The residuals clearly hint towards missing higher-order parameters as transitions with high $J$ values are increasingly deviating from the model. Try to add $H$ to the model and see what happens.

The residuals distribution is much better now but the varying quality (different uncertainties) of the dataset is quite apparent. Also check that all parameters are well determined (SPOILER: They are). Instead of the residuals plot the weighted residuals by inserting the following expression into the y-axis field:
(x_lin - x_cat) / error_lin

The weighted residuals look really good and indicate that no higher-order parameters are required but we should test that this is true (add the parameter $L$ with the parameter code 400 to the model and check). Additionally, the WRMS value of 0.8 indicates that the agreement is already better than the experimental uncertainty. When data of different quality is fit together, the RMS value has little meaning as it is only a good indicator for the assignments with the highest uncertainties.
Solution (Adding $L$)
1 100 B 6081.4921180( 54) 0.0000001
2 200 -D -1.3014284( 49)E-03 -0.0000001E-03
3 300 H -0.08938(179)E-09 0.00005E-09
4 400 L -4(151)E-18 -4E-18
Clearly, the parameter $L$ is not at all determined and also the improvement in both RMS and WRMS is negligible.

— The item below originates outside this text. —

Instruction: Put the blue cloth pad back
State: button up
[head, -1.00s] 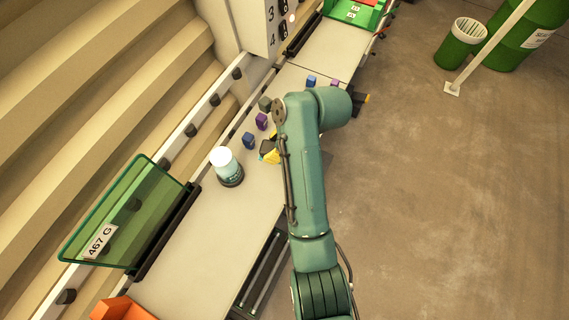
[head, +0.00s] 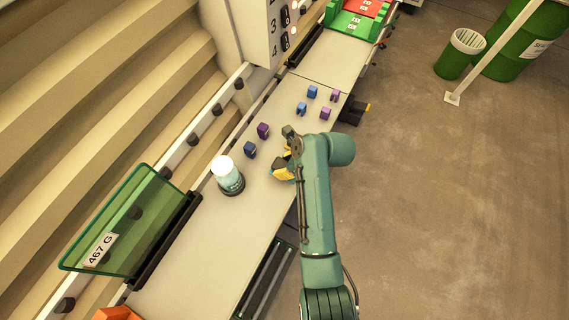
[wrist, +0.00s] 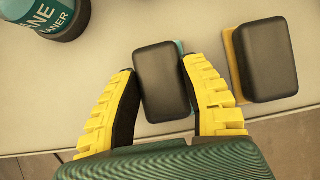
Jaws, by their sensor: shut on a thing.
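In the wrist view, a rounded black block with a thin teal-blue layer beneath it (wrist: 162,82), which looks like the blue cloth pad, lies between the yellow fingers of my gripper (wrist: 160,82). The fingers are shut on its two sides. I cannot tell whether it touches the bench or hangs just above it. A like block with an orange-yellow layer (wrist: 265,60) lies apart to its right. In the head view, my gripper (head: 285,172) is low over the bench, right of the bottle.
A bottle with a white cap (head: 228,175) stands on the bench (head: 205,235); its teal label shows in the wrist view (wrist: 50,15). Several small blue and purple blocks, including a purple one (head: 263,130), stand farther back. A green bin (head: 130,220) is at left.

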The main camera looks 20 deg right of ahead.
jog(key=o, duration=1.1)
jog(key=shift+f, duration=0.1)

Therefore, it does not make sense to add $L$ to the model.
Summary
We have learnt a lot in this section. The *.par, *.lin, and *.int formats are now known to us and we can set up simple models in SPFIT (even though some parameters are still a little mystery to us). We can improve these models by making assignments in LLWP, saving them to *.lin files and running SPFIT on them. We have learnt how to check if higher-order parameters are missing or superfluous.
But most importantly, we have learnt to always increase the number of parameters or lines when adding more assignments or parameters to our model, respectively!